Les gardiens de la République

Les Français se sont laissé convaincre que les « Sages » du Palais-Royal, ceux du Conseil d’État et ceux du Conseil constitutionnel, se souciaient de défendre leurs libertés comme des juges suprêmes. En réalité, leur mission est de veiller au bon fonctionnement de l’État, quitte à entériner ce qu’ils sont censés empêcher. Si nécessaire, il suffit de changer la Constitution. On le fit en particulier pour briser les monopoles d’État et pour réduire les libertés au nom de la sécurité. Que reste-t-il alors de cette « sagesse » tant vantée ?

Stéphanie Hennette Vauchez et Antoine Vauchez | Des juges bien trop sages. Qui protège encore nos libertés ?. Seuil, coll. « La couleur des idées », 344 p., 23 €

Le libre exercice du suffrage universel ne suffit pas à définir la démocratie. En 1933, le Parti national-socialiste a été appelé au pouvoir par les urnes, comme, dans l’Iran de 1979, la dictature cléricale. Et l’on pourrait multiplier les exemples plus récents des effets de ce que l’on appelle globalement « populisme » et qui peut prendre des couleurs venues de la gauche ou de la droite. Un accord, au moins implicite, se fait sur l’utilité d’instances régulatrices aptes à garantir le respect des principes fondamentaux de la démocratie. Les désaccords commencent quand il s’agit de définir ladite instance, c’est-à-dire en particulier son mode de nomination et les limites de sa propre compétence.

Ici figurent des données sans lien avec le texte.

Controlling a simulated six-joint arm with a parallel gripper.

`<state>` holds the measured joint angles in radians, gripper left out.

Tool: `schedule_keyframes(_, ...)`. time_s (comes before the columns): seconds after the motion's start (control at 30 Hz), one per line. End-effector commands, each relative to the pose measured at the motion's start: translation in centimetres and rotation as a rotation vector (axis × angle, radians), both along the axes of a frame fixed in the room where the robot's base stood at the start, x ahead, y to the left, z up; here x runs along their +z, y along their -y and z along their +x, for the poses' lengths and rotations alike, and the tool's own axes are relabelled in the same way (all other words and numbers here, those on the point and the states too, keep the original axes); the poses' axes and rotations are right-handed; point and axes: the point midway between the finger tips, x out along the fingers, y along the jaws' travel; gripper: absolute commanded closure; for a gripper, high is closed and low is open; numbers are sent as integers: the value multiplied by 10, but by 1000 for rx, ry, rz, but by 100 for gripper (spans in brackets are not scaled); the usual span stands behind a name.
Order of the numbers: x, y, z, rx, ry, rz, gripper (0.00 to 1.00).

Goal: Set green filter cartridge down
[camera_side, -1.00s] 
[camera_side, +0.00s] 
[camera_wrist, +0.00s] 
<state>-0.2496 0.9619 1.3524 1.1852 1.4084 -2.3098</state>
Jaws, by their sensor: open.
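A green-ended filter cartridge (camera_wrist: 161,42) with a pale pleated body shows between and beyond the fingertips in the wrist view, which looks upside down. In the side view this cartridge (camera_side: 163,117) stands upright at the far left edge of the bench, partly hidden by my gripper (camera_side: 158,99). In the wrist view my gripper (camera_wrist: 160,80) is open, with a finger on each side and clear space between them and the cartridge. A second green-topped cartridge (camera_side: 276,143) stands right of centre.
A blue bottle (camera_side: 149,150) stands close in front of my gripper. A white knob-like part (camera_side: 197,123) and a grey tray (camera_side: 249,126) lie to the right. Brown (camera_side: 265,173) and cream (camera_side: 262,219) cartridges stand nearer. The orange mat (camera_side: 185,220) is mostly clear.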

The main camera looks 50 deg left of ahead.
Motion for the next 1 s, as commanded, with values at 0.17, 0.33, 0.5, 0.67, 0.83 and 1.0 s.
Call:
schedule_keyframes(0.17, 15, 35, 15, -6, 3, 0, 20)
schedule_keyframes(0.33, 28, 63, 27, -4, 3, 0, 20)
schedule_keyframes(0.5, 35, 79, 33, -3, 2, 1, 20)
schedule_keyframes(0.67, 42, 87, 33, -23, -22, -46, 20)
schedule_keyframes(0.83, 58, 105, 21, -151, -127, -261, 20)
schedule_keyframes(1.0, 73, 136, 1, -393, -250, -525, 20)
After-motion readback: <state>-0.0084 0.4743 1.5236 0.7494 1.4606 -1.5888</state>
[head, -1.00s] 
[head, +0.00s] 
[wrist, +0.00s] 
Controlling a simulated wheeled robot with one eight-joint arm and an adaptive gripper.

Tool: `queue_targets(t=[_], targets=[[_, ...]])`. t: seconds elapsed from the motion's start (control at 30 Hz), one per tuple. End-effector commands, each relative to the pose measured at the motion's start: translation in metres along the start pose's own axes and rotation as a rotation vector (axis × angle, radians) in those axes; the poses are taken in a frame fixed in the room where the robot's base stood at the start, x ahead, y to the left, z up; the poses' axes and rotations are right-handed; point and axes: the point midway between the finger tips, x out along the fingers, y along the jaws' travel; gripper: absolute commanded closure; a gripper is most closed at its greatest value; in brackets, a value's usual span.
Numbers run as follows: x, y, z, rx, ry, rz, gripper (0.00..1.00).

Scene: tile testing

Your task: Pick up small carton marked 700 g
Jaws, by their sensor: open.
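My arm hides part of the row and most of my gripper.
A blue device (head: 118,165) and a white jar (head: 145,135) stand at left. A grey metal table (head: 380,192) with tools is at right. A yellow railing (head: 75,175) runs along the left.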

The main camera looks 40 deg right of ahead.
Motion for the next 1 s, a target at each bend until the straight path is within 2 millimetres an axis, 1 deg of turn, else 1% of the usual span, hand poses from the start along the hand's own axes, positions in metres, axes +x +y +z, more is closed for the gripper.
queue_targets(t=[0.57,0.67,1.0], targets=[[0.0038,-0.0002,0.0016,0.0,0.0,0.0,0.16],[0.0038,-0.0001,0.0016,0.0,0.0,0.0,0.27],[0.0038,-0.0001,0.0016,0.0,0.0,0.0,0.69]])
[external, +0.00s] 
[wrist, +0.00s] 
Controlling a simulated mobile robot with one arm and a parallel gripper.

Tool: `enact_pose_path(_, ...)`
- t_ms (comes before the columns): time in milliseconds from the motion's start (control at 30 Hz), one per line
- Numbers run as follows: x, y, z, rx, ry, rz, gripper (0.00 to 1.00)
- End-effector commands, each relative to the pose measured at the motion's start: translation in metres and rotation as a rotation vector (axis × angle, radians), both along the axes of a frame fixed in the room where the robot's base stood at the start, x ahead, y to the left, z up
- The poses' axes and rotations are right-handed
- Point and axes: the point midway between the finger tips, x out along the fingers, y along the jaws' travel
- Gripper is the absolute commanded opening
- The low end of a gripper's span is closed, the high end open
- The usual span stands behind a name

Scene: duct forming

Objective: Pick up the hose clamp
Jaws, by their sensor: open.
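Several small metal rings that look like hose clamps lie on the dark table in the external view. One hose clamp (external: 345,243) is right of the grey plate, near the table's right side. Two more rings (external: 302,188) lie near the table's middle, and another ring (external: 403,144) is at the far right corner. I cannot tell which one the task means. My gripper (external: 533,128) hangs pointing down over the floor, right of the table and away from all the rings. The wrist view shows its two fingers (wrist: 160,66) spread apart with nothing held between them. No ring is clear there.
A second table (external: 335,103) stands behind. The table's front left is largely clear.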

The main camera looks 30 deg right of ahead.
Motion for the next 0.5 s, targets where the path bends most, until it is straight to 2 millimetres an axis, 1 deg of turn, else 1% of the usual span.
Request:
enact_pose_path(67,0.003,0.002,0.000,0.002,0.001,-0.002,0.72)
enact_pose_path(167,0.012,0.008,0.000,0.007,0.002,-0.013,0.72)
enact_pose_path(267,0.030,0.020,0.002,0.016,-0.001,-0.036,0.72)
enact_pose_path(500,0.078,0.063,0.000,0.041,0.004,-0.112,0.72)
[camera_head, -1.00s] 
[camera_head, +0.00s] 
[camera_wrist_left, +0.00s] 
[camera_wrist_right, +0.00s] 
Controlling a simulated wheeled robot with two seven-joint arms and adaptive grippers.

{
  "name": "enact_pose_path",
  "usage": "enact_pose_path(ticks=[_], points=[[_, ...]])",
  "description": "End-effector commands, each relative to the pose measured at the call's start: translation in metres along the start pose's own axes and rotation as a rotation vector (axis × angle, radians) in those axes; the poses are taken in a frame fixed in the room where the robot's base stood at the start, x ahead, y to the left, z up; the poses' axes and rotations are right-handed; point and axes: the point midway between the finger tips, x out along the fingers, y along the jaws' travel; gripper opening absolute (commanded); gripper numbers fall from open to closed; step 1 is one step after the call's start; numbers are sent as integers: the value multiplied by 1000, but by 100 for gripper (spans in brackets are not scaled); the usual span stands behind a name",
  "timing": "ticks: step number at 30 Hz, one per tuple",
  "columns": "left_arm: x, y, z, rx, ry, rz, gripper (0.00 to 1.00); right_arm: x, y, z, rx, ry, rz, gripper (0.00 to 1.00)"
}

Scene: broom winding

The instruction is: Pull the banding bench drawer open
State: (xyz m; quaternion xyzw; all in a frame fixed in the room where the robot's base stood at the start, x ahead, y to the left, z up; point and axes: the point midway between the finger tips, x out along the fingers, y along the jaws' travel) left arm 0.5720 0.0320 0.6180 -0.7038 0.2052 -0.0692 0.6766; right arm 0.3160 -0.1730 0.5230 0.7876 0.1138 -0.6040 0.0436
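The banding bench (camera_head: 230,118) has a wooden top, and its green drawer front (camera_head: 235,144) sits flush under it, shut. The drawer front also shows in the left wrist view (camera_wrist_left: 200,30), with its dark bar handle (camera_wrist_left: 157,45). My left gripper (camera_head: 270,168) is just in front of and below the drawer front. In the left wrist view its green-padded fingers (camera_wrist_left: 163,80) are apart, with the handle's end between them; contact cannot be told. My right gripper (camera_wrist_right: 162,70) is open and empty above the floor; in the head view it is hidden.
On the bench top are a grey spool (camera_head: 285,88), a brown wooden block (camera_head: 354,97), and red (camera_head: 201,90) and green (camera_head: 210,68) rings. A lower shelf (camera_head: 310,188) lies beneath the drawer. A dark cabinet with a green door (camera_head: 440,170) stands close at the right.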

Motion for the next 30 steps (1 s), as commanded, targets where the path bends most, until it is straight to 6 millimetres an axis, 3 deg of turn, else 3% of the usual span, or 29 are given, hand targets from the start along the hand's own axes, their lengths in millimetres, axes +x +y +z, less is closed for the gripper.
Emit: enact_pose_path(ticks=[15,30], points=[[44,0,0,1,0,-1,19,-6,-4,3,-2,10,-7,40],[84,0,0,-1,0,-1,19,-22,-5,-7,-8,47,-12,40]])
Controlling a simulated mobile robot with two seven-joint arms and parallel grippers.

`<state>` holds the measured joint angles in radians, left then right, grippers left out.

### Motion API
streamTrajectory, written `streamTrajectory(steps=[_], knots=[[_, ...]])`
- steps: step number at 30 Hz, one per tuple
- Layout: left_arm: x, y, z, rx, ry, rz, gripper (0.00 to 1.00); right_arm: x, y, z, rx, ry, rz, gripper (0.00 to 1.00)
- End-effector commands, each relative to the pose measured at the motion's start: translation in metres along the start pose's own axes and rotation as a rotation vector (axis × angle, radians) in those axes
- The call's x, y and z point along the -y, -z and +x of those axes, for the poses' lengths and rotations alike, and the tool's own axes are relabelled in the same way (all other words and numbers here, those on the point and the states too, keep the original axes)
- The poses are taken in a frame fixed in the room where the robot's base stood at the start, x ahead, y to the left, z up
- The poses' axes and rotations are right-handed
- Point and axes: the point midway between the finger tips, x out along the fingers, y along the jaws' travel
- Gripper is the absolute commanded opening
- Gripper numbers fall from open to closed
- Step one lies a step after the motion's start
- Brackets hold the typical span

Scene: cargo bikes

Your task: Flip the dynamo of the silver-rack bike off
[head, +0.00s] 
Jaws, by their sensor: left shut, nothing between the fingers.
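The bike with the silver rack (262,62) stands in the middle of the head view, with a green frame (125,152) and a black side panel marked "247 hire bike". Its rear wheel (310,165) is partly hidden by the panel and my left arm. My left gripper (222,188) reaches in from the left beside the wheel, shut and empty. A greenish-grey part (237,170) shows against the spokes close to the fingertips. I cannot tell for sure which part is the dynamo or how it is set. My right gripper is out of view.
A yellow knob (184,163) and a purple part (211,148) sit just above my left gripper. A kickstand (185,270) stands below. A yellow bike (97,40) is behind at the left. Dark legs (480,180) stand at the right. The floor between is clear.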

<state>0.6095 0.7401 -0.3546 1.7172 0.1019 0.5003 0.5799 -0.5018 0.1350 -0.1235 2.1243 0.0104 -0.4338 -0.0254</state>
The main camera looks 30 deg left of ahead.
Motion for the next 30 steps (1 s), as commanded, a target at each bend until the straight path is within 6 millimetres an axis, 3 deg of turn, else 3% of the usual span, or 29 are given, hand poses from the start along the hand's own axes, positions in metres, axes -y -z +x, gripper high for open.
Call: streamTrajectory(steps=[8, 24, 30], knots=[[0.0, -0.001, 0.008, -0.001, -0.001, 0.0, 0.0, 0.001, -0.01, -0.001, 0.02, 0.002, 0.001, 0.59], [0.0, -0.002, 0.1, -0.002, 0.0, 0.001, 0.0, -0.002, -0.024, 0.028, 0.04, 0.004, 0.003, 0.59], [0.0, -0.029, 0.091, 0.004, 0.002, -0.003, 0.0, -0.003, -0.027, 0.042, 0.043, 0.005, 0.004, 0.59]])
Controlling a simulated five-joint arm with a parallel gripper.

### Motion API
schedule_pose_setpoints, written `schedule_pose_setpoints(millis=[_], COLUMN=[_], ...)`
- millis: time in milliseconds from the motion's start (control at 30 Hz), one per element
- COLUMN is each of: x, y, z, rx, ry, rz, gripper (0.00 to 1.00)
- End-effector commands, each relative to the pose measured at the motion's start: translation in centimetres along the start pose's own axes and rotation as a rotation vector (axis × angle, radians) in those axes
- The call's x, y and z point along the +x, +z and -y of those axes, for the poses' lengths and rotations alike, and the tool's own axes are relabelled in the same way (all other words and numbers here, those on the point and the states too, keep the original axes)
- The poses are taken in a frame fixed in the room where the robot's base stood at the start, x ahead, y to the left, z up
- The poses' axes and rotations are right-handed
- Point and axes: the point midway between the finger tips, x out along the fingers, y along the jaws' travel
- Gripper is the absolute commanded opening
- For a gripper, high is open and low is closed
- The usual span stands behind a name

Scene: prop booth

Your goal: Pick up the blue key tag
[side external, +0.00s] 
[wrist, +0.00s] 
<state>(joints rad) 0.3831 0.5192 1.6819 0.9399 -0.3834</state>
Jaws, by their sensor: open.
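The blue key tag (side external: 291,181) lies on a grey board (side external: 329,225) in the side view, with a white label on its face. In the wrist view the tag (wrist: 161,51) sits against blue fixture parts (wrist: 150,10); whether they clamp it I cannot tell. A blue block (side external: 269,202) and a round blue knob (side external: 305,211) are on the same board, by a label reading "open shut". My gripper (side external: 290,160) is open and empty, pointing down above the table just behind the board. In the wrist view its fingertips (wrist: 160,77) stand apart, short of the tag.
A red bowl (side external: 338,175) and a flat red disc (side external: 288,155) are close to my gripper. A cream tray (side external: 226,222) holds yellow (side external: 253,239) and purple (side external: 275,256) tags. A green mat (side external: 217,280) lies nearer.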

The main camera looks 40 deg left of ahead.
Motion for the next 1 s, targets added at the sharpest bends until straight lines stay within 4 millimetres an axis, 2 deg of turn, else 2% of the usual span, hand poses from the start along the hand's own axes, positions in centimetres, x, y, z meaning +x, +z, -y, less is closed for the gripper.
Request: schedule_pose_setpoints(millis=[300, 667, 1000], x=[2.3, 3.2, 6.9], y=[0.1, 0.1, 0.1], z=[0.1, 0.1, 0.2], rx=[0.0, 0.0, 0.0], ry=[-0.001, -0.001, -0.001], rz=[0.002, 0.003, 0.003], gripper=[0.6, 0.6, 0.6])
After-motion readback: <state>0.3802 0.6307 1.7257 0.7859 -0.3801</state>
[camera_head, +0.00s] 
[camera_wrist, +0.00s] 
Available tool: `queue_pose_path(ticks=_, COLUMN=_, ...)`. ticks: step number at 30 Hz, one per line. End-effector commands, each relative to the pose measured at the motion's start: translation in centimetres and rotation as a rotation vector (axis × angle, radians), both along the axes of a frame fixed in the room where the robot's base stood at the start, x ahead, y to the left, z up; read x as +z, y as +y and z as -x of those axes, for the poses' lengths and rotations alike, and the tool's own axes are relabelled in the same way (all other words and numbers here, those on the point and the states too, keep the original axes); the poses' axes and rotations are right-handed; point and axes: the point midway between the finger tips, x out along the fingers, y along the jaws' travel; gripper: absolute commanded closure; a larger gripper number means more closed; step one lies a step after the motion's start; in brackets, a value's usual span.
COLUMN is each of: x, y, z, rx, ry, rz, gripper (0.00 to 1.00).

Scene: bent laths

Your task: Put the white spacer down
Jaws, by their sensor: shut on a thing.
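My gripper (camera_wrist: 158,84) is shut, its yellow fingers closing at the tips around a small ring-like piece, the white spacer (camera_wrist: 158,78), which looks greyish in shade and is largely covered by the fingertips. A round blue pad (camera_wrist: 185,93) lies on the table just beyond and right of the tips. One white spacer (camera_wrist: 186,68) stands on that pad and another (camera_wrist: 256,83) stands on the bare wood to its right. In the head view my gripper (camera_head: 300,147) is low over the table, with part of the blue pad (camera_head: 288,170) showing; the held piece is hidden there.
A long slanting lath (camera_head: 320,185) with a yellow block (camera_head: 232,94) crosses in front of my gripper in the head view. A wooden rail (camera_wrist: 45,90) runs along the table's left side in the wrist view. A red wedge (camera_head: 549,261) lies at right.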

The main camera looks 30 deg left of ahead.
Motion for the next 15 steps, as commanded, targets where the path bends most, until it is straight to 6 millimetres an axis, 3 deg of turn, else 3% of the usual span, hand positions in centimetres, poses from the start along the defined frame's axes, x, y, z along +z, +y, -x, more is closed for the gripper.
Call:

Nous, Français, sommes sensibles au problème que pose aux États-Unis une cour suprême dont la majorité des membres ont été nommés par celui-là même qui abuse sans vergogne des pouvoirs que les électeurs sont censés lui avoir donnés. D’un autre côté, il n’est pas sûr que soit préférable le modèle de la cour de Karlsruhe composée de magistrats sans expérience politique et susceptibles de s’enfermer dans des argumentaires formellement juridiques au détriment d’exigences politiques qui peuvent être légitimes. Naguère, le plus haut fonctionnaire du Sénat jugeait préférable un Conseil constitutionnel dont les membres sont nommés ouvertement par des instances politiques et, pour cette raison, amené à faire prévaloir des arguments politiques éventuellement contraires au souhait de l’exécutif. C’est ainsi qu’un président du Conseil constitutionnel nommé par le général de Gaulle s’est explicitement opposé à celui-ci sans avoir oublié qu’il lui devait sa nomination.

Il est clair qu’aucune solution n’est pleinement satisfaisante et que l’on est donc dans le domaine du nécessaire compromis, étant entendu que le propre d’un compromis est d’être instable, c’est-à-dire évolutif. La Constitution de la Ve République reconnaît deux instances de contrôle, le Conseil constitutionnel auquel sont consacrés expressément les articles 56 à 63, et le Conseil d’État qui est mentionné comme incidemment, à propos de la nomination de ses membres et pour préciser son rôle entre le parlement et le gouvernement (articles 37 à 39). Ces deux instances sont logées dans deux ailes du même Palais-Royal, tout proche de l’exécutif quand, du temps de Richelieu, il siégeait au Louvre. Si le Conseil d’État existe sous une forme ou sous une autre depuis plusieurs siècles, le Conseil constitutionnel est une création de la Ve République. On aurait pu penser qu’une des institutions effacerait l’autre ou que serait tracée une ligne de démarcation claire entre elles. Ce n’est pas le cas. Non seulement ces deux conseils de « Sages » siègent dans les mêmes murs, mais les personnes sont souvent les mêmes. Si les conseillers d’État sont partout dans les sphères du pouvoir républicain, ils sont en particulier au Conseil constitutionnel, à un autre moment de leur carrière.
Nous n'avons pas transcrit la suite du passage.